#### [Written instruction]
Output exactly the span of lines that begins at the line containing "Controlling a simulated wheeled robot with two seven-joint" and ends at the line containing "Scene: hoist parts", both lines included.

#### [Dataset records]
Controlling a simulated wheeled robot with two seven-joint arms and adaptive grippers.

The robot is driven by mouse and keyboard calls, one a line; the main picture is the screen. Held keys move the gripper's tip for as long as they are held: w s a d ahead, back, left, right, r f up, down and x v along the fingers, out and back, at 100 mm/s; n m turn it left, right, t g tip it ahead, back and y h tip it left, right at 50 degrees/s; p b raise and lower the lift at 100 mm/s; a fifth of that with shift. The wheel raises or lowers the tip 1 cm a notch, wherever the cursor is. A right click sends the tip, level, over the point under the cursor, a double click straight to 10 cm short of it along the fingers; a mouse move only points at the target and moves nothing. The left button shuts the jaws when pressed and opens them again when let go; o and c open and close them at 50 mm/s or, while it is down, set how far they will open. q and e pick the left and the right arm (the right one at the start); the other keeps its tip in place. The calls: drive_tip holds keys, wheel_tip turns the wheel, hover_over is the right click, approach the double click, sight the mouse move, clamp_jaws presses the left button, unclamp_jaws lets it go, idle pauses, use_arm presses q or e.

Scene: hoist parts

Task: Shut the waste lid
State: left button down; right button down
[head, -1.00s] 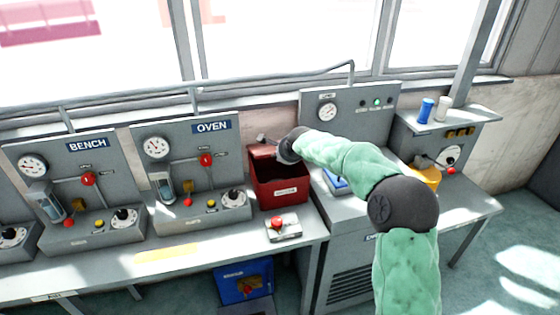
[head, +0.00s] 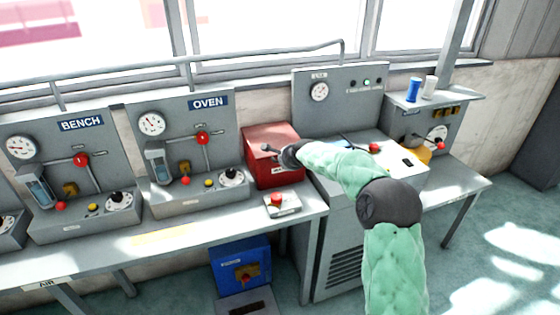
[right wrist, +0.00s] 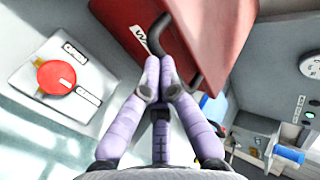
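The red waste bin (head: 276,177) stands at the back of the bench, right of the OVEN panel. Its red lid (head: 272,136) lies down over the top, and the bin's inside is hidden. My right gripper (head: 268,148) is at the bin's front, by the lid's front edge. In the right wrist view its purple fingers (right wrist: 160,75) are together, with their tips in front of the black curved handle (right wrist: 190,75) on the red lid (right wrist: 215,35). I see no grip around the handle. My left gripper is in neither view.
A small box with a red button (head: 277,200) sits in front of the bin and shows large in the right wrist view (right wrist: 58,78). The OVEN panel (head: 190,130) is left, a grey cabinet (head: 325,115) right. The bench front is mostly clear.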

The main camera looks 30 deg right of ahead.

...

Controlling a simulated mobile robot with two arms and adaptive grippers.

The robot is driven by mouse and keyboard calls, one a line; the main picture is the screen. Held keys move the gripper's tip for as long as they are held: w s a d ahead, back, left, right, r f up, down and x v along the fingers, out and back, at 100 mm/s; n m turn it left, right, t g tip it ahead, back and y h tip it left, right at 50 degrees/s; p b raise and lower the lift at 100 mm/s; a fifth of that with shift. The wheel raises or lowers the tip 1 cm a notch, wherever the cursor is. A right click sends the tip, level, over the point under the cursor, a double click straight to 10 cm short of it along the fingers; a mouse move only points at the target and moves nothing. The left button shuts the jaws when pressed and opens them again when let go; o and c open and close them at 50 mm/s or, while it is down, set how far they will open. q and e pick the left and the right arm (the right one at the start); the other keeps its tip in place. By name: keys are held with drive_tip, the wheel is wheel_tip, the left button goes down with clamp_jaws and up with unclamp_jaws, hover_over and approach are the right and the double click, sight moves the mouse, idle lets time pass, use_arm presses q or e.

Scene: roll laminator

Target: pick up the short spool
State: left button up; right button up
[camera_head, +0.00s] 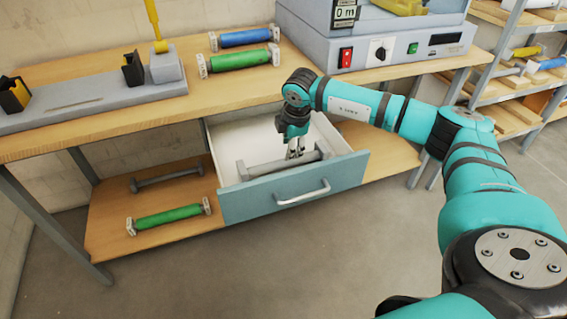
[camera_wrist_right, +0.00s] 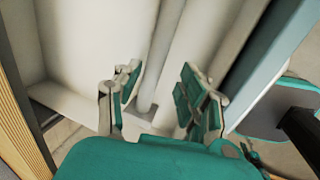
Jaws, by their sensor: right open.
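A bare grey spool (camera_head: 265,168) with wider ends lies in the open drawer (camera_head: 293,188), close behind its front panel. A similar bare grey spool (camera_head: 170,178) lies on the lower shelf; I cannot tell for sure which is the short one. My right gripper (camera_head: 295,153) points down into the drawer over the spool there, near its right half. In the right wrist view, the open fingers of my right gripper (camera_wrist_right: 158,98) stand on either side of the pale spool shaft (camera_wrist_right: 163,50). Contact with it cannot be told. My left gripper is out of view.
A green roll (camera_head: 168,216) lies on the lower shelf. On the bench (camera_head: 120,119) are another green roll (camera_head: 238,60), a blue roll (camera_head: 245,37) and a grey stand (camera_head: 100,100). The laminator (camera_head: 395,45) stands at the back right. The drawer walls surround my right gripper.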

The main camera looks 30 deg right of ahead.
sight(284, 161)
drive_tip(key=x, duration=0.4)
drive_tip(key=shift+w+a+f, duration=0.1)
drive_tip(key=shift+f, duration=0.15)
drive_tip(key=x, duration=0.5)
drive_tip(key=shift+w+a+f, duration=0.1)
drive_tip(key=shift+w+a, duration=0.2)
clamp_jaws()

---

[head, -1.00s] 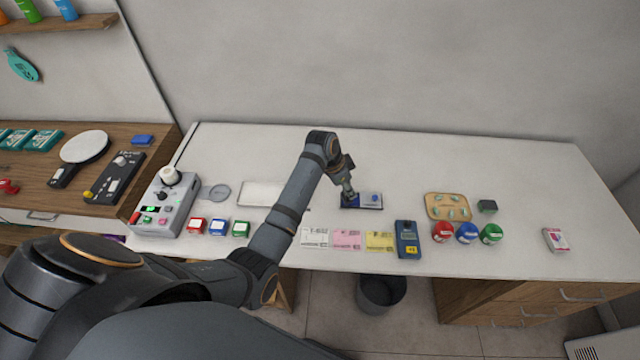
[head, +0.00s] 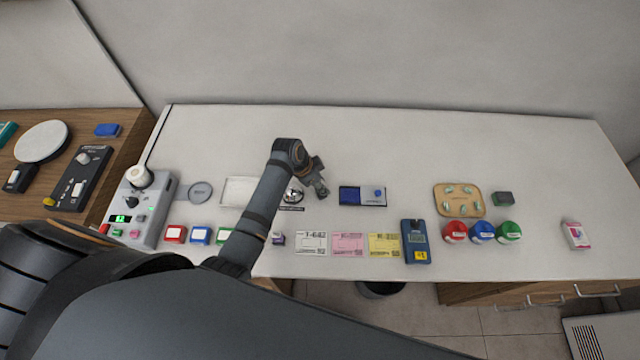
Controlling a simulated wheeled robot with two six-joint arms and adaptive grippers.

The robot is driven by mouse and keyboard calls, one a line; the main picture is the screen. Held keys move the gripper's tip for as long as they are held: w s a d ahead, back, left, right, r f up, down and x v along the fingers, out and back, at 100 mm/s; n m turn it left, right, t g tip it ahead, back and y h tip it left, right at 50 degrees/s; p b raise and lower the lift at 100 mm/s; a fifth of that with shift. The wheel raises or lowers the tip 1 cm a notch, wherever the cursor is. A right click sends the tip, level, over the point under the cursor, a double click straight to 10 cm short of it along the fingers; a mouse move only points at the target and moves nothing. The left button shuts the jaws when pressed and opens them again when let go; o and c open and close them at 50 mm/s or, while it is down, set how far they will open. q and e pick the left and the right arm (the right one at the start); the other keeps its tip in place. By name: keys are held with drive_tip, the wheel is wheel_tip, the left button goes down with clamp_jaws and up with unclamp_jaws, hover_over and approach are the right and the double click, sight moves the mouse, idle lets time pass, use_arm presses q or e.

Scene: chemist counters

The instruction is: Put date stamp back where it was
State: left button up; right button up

#### [Answer for this exercise]
Controlling a simulated wheeled robot with two seven-joint arms and adaptive grippers.

The robot is driven by mouse and keyboard calls, one a line; the main picture is the screen. Held keys move the gripper's tip for as long as they are held: w s a d ahead, back, left, right, r f up, down and x v along the fingers, out and back, at 100 mm/s; n m turn it left, right, t g tip it ahead, back and y h tip it left, right at 50 degrees/s; p b raise and lower the lift at 100 mm/s; a fifth of that with shift. The wheel raises or lowers the tip 1 cm a notch, wherever the cursor is. A right click sends the tip, level, over the point under the cursor, a double click straight to 10 cm short of it along the fingers; a mouse move only points at the target and moves nothing. The left button shuts the jaws when pressed and opens them again when let go; o and c open and close them at 50 mm/s or, while it is down, set how far they will open. q and e pick the left and the right arm (the right one at the start); the other keeps its tip in place. The calls: drive_tip holds keys, wheel_tip turns the wheel, hover_over is the right click, approach the double click, sight the mouse move, clamp_jaws presses the left button, unclamp_jaws lets it go, idle pauses, use_arm presses q or e.

Scene: hoist parts

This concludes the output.